[START]

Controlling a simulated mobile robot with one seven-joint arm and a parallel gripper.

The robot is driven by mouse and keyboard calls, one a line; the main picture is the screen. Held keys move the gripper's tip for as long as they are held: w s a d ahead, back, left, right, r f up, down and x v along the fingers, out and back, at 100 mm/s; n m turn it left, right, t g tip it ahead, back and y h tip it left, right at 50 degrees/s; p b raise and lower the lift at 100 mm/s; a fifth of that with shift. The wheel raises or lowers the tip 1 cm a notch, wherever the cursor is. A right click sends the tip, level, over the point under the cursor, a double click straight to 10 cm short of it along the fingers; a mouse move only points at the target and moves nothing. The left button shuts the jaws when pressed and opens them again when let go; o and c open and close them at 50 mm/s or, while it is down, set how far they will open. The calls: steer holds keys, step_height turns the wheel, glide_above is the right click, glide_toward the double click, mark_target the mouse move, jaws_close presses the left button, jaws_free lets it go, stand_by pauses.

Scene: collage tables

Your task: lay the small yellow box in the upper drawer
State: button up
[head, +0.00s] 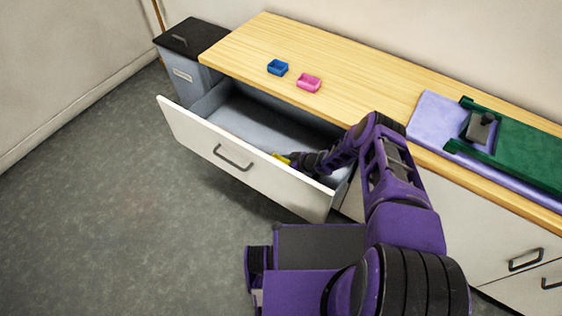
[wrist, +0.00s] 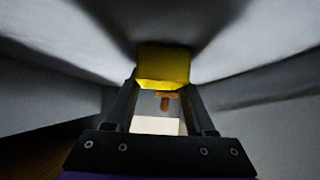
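The upper drawer (head: 250,170) is pulled out, with a white front and a grey inside. My gripper (head: 296,160) reaches down into it, near the front wall toward the right end. The small yellow box (head: 283,158) shows only as a sliver at my fingertips in the head view; my gripper hides the rest. In the wrist view the yellow box (wrist: 163,62) sits between the tips of my two fingers (wrist: 163,85), which meet its sides. I cannot tell whether the box touches the drawer floor.
A blue box (head: 277,67) and a pink box (head: 308,83) stand on the wooden top (head: 340,70). A lilac mat, a green tray (head: 530,150) and a dark object lie at the right. A grey bin (head: 187,75) stands left of the counter. The drawer's left part is empty.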

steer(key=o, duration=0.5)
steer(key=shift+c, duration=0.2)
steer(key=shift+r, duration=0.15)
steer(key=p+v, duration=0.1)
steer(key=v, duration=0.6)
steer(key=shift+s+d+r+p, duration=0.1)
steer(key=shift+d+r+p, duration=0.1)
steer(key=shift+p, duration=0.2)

[END]

**STATED PROBLEM**: Using the data above, write out every line exactly, leaving the images behind.

**EXERCISE RESULT**:
Controlling a simulated mobile robot with one seven-joint arm and a parallel gripper.

The robot is driven by mouse and keyboard calls, one a line; the main picture is the screen. Held keys move the gripper's tip for as long as they are held: w s a d ahead, back, left, right, r f up, down and x v along the fingers, out and back, at 100 mm/s; n m turn it left, right, t g tip it ahead, back and y h tip it left, right at 50 degrees/s; p b raise and lower the lift at 100 mm/s; a fifth of that with shift. The wheel raises or lowers the tip 1 cm a notch, wherever the cursor is. A right click sends the tip, level, over the point under the cursor, a double click straight to 10 cm short of it along the fingers; a mouse move only points at the target and moves nothing. The left button shuts the jaws when pressed and opens them again when let go; o and c open and close them at 50 mm/s or, while it is down, set how far they will open. The calls: steer holds keys, step_height turns the wheel, glide_above is the right click, glide_toward the double click, mark_target the mouse move, jaws_close presses the left button, jaws_free lets it go, stand_by pauses.

Scene: collage tables

Your task: lay the small yellow box in the upper drawer
State: button up
[head, +0.00s] 
[wrist, +0.00s] 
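The upper drawer (head: 250,170) is pulled out, with a white front and a grey inside. My gripper (head: 296,160) reaches down into it, near the front wall toward the right end. The small yellow box (head: 283,158) shows only as a sliver at my fingertips in the head view; my gripper hides the rest. In the wrist view the yellow box (wrist: 163,62) sits between the tips of my two fingers (wrist: 163,85), which meet its sides. I cannot tell whether the box touches the drawer floor.
A blue box (head: 277,67) and a pink box (head: 308,83) stand on the wooden top (head: 340,70). A lilac mat, a green tray (head: 530,150) and a dark object lie at the right. A grey bin (head: 187,75) stands left of the counter. The drawer's left part is empty.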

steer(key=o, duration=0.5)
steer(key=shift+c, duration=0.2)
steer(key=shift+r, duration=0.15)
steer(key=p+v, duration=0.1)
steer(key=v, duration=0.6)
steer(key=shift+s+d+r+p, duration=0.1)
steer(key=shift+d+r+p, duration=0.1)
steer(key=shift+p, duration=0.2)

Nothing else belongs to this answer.